Akibat dari yang mereka lakukan bukannya tak ada resiko yang harus diterima. Buntutnya, pada tanggal 14 April 1943, Syuutizityo pun mengadakan rapat kerja pertama. Hadir 12 penguasa lokal, di mana terdapat dua orang sultan atau dokoh dan sepuluh orang penembahan atau raja ketika itu, serta sejumlah orang tertentu. Rapat ini disebutkan untuk membahas masalah huru-hara yang tengah dan terus terjadi secara gencar di berbagai daerah di bawah masing-masing kekuasaan para penguasa otonom lokal tersebut.
KONFERENSI NISSINKAI
Pertemuan 14 April 1943 itu, nyata hanyalah siasat Jepang belaka untuk mengetahui sejauhmana pengaruh para penguasa lokal serta pengaruh orang-orang tertentu yang dulunya para pemimpin pergerakan di daerah ini. Menyusul beberapa waktu kemudian, pada 23 April 1943, para raja atau panembahan dan sultan di Kalimantan Barat mulai ditangkap di masing-masing tempat mereka. Begitupun dengan sejumlah orang yang dianggap berpengaruh. Mereka ini mulai diamankan menurut cara dan gaya penguasa Jepang. Berita penangkapan yang belakangan diperkenalkan dengan sebutan penyungkupan itu segera bukan menjadi rahasia umum. Namun, tak ada seorang pun yang berani untuk melakukan pengusutan sedetilnya mengenai masalah tersebut, mengingat begitu kejam dan kejinya perlakuan pihak penyungkup terhadap para korbannya.

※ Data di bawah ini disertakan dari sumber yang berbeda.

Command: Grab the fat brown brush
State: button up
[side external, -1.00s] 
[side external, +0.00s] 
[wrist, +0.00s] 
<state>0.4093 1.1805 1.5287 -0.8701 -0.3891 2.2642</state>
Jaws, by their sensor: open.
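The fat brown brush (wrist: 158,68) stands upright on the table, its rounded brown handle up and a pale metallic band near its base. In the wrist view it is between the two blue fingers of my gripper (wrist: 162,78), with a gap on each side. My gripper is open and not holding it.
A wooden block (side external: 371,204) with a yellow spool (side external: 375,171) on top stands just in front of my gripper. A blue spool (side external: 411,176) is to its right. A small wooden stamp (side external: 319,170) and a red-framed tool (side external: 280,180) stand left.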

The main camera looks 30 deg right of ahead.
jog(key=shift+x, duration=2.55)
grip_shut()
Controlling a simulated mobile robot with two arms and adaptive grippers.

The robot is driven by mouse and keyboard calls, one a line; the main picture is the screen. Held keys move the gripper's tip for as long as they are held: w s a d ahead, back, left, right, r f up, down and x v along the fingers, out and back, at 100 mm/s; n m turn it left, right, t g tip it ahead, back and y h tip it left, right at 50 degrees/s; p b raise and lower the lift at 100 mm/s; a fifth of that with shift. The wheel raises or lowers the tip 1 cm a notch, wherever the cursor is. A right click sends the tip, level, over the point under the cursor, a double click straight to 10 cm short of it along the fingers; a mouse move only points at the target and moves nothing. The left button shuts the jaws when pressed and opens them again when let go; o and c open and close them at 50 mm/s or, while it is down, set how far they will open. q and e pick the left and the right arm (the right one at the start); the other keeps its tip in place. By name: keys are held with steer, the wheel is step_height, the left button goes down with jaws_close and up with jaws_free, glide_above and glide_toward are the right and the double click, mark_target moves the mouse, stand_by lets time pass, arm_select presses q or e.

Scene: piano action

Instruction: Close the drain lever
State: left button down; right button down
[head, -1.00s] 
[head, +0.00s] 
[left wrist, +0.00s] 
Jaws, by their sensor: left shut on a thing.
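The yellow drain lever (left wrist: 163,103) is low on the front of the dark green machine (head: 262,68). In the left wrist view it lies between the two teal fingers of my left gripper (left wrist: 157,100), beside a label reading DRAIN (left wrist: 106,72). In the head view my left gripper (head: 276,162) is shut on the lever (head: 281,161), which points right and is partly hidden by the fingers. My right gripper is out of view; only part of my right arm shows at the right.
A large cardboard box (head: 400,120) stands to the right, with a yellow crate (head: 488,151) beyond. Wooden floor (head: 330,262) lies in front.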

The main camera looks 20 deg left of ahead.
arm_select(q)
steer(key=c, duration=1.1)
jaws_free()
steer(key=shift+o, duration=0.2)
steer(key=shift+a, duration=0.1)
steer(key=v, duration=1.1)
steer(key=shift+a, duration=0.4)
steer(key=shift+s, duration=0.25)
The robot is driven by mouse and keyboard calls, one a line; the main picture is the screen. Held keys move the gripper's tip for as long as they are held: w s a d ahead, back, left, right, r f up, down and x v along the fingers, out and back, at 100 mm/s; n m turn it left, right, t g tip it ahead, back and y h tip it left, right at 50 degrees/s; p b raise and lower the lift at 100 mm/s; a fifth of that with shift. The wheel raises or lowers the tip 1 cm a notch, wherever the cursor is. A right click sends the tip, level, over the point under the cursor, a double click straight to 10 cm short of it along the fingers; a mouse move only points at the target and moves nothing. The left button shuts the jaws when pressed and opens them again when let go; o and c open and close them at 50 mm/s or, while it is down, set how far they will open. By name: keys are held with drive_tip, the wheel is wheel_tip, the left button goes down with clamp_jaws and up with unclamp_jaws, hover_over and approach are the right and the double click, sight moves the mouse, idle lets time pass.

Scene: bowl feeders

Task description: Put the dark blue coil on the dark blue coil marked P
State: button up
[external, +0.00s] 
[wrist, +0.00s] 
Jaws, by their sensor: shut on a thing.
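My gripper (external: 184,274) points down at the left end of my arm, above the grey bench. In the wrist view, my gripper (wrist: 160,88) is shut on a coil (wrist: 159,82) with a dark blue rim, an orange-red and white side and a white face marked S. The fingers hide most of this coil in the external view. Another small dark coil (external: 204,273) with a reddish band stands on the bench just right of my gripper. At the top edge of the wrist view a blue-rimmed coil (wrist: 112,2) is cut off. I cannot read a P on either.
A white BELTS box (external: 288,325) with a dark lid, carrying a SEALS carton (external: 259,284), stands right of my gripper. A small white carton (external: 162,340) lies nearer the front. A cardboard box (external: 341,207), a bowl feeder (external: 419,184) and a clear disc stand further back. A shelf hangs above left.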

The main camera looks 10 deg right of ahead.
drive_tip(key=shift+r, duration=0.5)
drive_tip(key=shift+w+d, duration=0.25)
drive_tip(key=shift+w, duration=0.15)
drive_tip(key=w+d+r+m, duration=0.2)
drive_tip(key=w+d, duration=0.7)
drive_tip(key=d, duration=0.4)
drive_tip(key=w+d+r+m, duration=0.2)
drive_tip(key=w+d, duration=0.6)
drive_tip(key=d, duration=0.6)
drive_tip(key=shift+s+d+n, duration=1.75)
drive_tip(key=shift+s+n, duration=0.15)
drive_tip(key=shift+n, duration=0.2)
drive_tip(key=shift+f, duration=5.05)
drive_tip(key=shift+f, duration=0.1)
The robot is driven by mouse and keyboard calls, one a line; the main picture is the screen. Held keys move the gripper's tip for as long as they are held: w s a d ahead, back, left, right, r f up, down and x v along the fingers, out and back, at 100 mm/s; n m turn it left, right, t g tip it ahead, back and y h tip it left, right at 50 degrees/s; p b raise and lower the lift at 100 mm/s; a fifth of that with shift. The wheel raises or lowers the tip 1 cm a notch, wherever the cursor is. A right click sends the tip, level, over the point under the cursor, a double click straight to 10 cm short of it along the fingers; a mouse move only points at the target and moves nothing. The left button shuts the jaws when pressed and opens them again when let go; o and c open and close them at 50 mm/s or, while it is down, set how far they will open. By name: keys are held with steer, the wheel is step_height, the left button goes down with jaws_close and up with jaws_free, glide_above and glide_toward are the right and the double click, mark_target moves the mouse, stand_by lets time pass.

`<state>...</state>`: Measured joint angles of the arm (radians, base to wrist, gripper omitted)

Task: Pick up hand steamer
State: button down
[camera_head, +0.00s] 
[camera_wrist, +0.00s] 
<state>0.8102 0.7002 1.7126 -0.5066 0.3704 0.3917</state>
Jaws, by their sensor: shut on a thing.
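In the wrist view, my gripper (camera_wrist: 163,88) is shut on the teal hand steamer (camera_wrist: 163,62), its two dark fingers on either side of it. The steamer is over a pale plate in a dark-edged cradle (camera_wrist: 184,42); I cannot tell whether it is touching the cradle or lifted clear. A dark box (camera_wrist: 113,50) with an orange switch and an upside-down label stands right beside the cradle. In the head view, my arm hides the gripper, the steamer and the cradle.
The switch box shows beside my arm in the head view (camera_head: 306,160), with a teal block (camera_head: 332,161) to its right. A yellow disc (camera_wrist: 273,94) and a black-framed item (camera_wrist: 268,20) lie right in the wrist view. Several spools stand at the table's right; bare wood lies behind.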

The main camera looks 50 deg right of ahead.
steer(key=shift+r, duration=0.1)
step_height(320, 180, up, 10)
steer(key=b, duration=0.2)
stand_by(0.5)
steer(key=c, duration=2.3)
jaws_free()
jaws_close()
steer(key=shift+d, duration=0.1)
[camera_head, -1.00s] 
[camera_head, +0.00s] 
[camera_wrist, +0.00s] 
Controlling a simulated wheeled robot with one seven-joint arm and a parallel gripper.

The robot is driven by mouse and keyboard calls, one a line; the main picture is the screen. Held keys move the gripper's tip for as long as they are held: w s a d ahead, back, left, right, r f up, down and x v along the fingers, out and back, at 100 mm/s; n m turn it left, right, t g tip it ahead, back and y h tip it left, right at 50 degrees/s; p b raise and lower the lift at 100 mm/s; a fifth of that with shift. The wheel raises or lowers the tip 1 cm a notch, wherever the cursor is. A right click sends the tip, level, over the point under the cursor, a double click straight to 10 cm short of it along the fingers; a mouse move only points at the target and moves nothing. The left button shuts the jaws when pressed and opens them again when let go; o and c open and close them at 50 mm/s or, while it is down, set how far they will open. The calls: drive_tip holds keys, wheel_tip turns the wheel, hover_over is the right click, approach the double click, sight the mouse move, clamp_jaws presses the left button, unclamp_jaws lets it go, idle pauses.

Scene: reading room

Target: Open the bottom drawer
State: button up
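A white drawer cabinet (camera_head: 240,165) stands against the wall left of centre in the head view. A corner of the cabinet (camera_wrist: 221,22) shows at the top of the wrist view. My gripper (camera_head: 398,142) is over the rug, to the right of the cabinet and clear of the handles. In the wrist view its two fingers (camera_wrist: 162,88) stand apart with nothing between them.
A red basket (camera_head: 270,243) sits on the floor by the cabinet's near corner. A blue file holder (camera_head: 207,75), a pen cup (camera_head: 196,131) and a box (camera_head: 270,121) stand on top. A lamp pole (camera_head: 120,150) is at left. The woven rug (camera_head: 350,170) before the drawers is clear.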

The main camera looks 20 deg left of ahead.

Setelah didahului penangkapan pertama, 23 April 1943, disusul kemudian penangkapan berikutnya pada tanggal 24 Mei 1944, setahun kemudian. Penangkapan berdasarkan penanggalan kalender itu adalah dalam sekala besar, namun sedari penangkapan pertama sampai juga melintasi tanggal tersebut, penangkapan terus saja berlangsung terhadap perorangan. Penangkapan yang terjadi pada tanggal 24 Mei 1944, dilakukan saat dimulainya Konferensi Kerja Nissinkai di Gedung Medan Sepakat Jalan Palm Land di Pontianak (di Jalan Jendral Urip Sumohardjo sekarang). Tanpa ada pengecualian, seluruh peserta yang hadir ketika itu ditangkap dan digiring satu persatu menuju kamp tahanan yang sudah dipersiapkan.
Tak sampai di situ. Balatentara Jepang juga menciduk orang-orang yang dianggap berbahaya bagi mereka. Sekalipun keseharian mereka menampakkan sikap bersahabat dengan kalangan rakyat, namun mereka terus mendatangi dan mengambil satu persatu orang-orang yang sudah masuk daftar yang harus diamankan. Malam dan dinihari khususnya, di saat tengah tidur pulas, maka di saat itu pula penangkapan dilaksanakan, dengan tidak diberikan ampun ataupun sedikit kesempatan untuk menyelamatkan diri bagi calon korbannya. Selain itu, penangkapan juga dilakukan di saat calon korban tengah melakukan aktifitas rutin keseharian mereka. Begitulah akhirnya. Rakyat bertanya-tanya kepada sesamanya dengan cara yang ada pada diri mereka pula, akhirnya mendapat sedikit jawaban, jawaban yang belum sepenuhnya tuntas, mengenai nasib sejumlah orang yang diculik atau disungkup. Dalam terbitan edisi 1 Sitigatu 2064 atau 1 Juli 1944, Surat Kabar edisi Kalimanatan Barat, Borneo Sinbun di halaman terdepannya memberitakan sebuah perkara yang berlangsung. Berita yang mengejutkan dan menyentakkan pembacanya, kalangan terbatas di daerah ini, yaitu memberitakan tentang Eksekusi Mati terhadap para tawanan yang dianggap akan melawan Pemerintahan Jepang di daerah ini.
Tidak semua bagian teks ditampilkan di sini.